Data lines —
+===+

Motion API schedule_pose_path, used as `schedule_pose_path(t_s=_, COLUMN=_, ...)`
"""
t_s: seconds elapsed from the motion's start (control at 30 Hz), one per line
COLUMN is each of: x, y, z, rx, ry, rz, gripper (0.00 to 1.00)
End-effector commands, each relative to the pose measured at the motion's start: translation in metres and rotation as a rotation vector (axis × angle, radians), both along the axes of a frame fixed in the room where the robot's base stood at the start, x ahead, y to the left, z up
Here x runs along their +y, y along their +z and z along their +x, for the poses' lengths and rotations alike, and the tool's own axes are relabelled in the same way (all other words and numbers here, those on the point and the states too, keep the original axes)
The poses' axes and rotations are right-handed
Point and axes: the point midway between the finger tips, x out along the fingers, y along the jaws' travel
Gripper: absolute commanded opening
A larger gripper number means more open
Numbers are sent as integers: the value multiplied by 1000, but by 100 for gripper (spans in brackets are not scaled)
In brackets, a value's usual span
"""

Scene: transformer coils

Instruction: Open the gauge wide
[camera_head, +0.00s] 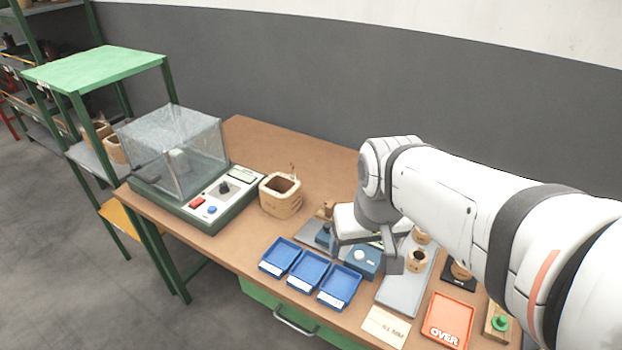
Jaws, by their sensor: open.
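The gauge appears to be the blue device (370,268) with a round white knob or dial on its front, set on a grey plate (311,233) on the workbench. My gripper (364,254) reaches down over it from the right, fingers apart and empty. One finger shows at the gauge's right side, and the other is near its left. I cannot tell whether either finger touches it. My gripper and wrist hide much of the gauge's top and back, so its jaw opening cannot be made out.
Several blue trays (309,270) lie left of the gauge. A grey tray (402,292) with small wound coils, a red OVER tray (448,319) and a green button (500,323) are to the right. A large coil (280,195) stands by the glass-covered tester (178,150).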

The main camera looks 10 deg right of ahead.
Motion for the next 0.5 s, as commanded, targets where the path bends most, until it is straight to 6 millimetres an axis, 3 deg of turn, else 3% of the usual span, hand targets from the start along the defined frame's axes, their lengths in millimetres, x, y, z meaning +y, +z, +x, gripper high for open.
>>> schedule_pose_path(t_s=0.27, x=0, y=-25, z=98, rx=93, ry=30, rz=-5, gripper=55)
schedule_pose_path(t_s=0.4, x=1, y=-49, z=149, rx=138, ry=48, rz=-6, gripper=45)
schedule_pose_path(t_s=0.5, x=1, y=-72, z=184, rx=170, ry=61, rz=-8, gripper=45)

+===+

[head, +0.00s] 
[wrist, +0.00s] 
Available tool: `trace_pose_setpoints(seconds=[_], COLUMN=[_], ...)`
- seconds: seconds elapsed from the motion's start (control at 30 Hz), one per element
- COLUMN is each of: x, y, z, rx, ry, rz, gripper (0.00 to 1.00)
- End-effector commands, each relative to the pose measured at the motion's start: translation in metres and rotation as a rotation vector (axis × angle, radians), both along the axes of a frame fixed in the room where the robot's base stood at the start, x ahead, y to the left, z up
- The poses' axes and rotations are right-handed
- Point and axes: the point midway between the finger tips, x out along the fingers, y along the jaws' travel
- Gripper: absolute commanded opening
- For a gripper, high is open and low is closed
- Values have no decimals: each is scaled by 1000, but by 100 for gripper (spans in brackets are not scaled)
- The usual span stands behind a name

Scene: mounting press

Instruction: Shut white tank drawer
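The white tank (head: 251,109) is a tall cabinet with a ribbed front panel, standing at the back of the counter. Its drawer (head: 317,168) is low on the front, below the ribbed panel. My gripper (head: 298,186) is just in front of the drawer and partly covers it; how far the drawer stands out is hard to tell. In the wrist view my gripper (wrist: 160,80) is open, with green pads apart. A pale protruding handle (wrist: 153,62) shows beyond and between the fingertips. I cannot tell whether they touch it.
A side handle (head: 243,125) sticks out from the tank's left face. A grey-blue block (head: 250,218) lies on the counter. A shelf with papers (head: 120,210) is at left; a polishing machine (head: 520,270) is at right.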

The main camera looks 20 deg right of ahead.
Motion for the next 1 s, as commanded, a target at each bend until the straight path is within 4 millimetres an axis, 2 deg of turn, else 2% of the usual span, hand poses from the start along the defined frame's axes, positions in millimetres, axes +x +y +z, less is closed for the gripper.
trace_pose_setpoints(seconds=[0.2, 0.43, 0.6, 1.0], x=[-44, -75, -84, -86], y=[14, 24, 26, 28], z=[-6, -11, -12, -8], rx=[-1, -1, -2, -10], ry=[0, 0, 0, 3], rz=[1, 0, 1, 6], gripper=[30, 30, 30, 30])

+===+

What is expected —
Above are the records. Copy every line in them holding "absolute".

Output of the task —
Gripper: absolute commanded opening
- Gripper: absolute commanded opening

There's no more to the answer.